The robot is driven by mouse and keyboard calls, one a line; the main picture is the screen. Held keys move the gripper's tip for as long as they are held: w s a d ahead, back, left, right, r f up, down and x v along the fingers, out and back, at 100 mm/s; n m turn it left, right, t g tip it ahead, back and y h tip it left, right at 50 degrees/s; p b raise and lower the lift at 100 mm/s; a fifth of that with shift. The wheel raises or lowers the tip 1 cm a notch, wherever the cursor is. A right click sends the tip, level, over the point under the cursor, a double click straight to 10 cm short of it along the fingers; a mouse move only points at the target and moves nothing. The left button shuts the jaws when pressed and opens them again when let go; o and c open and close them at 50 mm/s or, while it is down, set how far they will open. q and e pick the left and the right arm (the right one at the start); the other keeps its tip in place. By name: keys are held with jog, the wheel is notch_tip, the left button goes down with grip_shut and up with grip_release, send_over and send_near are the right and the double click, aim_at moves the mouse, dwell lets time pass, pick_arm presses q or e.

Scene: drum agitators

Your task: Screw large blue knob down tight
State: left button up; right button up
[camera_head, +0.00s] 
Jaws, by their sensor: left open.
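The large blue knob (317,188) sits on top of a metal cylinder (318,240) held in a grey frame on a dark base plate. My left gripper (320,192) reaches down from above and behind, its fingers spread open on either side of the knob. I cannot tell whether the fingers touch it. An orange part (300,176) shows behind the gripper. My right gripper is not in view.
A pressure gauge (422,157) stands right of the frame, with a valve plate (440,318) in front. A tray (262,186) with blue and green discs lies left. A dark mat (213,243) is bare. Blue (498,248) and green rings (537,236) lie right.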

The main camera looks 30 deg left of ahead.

****************************************

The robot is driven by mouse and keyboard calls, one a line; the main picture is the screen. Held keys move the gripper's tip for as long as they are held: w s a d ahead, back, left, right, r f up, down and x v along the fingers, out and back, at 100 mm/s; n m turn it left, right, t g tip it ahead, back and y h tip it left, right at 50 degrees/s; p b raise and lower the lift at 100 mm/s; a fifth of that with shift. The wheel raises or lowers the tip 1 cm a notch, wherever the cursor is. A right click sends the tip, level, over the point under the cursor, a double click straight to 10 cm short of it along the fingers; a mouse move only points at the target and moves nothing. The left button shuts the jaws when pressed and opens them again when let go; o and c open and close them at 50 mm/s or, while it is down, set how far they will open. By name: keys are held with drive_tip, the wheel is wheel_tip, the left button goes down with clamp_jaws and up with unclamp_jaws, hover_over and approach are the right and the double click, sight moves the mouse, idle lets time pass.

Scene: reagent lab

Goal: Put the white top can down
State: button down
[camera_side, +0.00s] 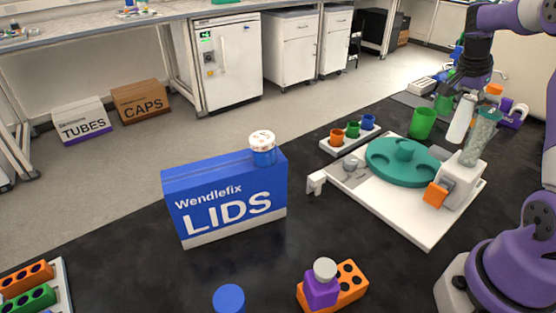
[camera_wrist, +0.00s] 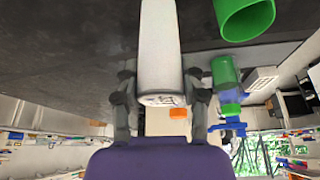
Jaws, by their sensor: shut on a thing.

****************************************

Select and copy each line from the data that includes the word "Scene".

Scene: drum agitators
Scene: reagent lab

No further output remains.